The redesigned experience starts with intent, asking who you want to add first, then tailoring every step that follows.
01 A Smarter Way to Add Family Members
Key challenges and how we solved them:
Intent-driven entry point: The flow now asks whether you're adding an adult, child, or pet up front, which determines the fields, device options, and setup steps you'll see.
Smarter device selection: Devices are filtered automatically based on the user type and what's available on the billing account, removing guesswork and reducing errors.
Gizmo watch integration: By restructuring around user type, we were able to fold Gizmo watch setup directly into the child flow rather than treating it as a separate process.
Relationship mapping for Gizmo: When a child is being added with a Gizmo watch, the flow prompts users to define the child's relationship to existing family members during profile creation, which feeds into the permissions model from the start.
Fewer screens, less friction: Backend automation handles things like age verification and role assignment behind the scenes, so users aren't manually working through steps the system can resolve on its own.
02 Granular Permissions Built for Real Families
The original experience used a family-wide, all-or-nothing permissions model. Promoting someone to Guardian gave them full access across every dependent, which didn't reflect how caregiving actually works. In practice, families regularly need to share limited, context-specific access with people like babysitters, extended family, or co-parents who are only responsible for certain children.
The redesigned system separates roles from permissions. Selecting "Guardian" still grants full access across all children, keeping it consistent with the original model, but now members can stay in the "Member" role and receive granular permissions at the individual child level.
The system supports three levels of access:
Promote to Guardian (Full Access): Gives full permissions across all children, along with extended capabilities like inviting others to view a child's location.
Member with Full Control per Child: Keeps the user in the Member role while giving them complete responsibility over specific children, without exposing the rest of the family.
Member with Partial Control per Child: Allows permissions to be assigned by child and by capability, so someone can have limited access without being elevated to Guardian or given full control.
03 Seamlessly Integrate Gizmo Watch
The Gizmo watch and app is a popular kids smartwatch that lets parents monitor their children. Our team was tasked with sunsetting the standalone Gizmo Hub app and folding its functionality into the Verizon Family app. This came with real complexity on both sides, from backend relationship structures to making sure existing Gizmo customers could transition without losing familiarity.
Key challenges and how we solved them:
Simplified language: We renamed the "Dependent" role to "Child," making it immediately clear for both existing Gizmo users and new families, and better aligning with the app's name and purpose.
Clear entry point for Gizmo: We made it obvious where to add a Gizmo watch within the child flow, so parents aren't hunting through menus or guessing where to start.
QR code setup: Adding a Gizmo is as simple as scanning a QR code, cutting down on manual input and making first-time setup fast.
Relationship mapping: When a child has a Gizmo, the flow prompts users to define how each family member relates to that child, which feeds directly into who gets access to what.
Honoring Gizmo's existing permissions model: Gizmo already had granular, per-device permissions, so we needed to preserve that flexibility for current customers while bringing it under the new VZ Family structure.
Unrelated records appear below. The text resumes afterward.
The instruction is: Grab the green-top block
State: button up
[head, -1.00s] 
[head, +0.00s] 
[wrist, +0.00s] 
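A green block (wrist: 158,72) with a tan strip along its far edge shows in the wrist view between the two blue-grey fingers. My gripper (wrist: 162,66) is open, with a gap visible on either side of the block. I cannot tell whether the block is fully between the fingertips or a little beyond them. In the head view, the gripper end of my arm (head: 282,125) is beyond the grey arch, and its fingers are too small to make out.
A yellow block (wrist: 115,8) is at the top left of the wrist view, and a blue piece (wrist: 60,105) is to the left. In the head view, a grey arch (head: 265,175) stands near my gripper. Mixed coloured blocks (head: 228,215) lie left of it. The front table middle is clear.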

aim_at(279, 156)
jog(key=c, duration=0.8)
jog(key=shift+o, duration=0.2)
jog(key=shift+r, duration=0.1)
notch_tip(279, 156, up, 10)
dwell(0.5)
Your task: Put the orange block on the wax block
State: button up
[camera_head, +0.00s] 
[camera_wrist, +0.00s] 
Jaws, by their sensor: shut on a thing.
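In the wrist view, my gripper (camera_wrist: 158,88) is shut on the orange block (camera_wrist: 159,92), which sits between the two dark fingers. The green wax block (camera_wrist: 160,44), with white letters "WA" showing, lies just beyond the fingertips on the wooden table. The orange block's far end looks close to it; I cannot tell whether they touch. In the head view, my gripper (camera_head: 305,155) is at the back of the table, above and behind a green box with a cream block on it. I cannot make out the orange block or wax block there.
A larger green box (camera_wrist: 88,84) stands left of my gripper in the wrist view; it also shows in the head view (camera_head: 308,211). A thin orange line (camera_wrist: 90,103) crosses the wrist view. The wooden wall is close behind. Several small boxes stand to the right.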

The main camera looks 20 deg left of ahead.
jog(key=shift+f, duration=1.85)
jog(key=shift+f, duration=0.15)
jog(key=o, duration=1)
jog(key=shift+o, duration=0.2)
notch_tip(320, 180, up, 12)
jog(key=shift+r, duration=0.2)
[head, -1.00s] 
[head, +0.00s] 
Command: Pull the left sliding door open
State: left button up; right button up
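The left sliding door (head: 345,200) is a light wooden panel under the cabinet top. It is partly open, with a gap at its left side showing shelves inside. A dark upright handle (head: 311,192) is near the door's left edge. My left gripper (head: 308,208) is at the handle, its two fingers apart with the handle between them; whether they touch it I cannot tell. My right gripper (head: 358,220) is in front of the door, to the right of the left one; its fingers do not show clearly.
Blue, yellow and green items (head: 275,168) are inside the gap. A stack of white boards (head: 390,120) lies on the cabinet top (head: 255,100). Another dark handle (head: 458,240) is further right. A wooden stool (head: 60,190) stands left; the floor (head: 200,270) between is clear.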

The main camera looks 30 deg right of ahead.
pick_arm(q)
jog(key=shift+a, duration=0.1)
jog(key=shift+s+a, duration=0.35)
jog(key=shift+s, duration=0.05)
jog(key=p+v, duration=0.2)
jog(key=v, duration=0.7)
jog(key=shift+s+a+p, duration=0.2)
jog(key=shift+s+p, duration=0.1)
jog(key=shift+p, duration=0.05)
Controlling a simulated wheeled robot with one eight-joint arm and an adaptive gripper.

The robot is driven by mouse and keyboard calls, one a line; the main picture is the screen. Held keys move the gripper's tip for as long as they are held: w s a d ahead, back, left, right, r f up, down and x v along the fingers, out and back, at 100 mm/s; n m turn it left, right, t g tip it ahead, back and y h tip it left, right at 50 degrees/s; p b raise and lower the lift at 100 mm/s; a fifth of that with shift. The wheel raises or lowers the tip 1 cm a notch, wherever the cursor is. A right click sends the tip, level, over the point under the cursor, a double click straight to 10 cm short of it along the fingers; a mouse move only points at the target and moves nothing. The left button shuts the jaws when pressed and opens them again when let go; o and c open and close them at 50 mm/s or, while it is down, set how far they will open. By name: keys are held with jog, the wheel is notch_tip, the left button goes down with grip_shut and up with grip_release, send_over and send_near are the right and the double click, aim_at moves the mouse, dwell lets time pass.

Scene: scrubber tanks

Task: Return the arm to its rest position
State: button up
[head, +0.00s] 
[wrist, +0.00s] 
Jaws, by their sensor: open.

Existing Gizmo users shouldn't feel like they lost control in the transition.
Bridging two permission models: Gizmo's per-device approach actually inspired how we extended granularity to the Member role across the broader Family app, turning a migration challenge into a design opportunity.
04 Grant Individual Control For Location Sharing
Key challenges and how we solved them:
Per-person toggles: Instead of choosing between broad groups, users can now turn location sharing on or off for each individual family member, giving them precise control over who sees what.
New member defaults: A dropdown lets users decide whether new family members automatically get location access or not, so sharing preferences stay intentional as the family grows.
Guardian visibility is always on for children: Guardians always have access to a child's location by design, which is clearly labeled as "Always on" so there's no confusion about why it can't be toggled off.
Gizmo and smartwatch handling: Children with a Gizmo watch or smartwatch are surfaced in the list with a clear device label, and their location sharing follows the same per-person model rather than being managed separately.
Adult autonomy preserved: Adults in the Member role can still control their own location sharing preferences, choosing exactly which family members can see them without needing a Guardian to manage it for them.
The original location sharing settings gave users three broad options: share with the whole family, share with guardians only, or don't share at all. There was no way to choose specific people, and for child devices, guardians controlled everything with no option to turn sharing off. It was rigid and didn't account for the nuance families actually need.
The redesigned experience gives every user person-level control over who can see their location.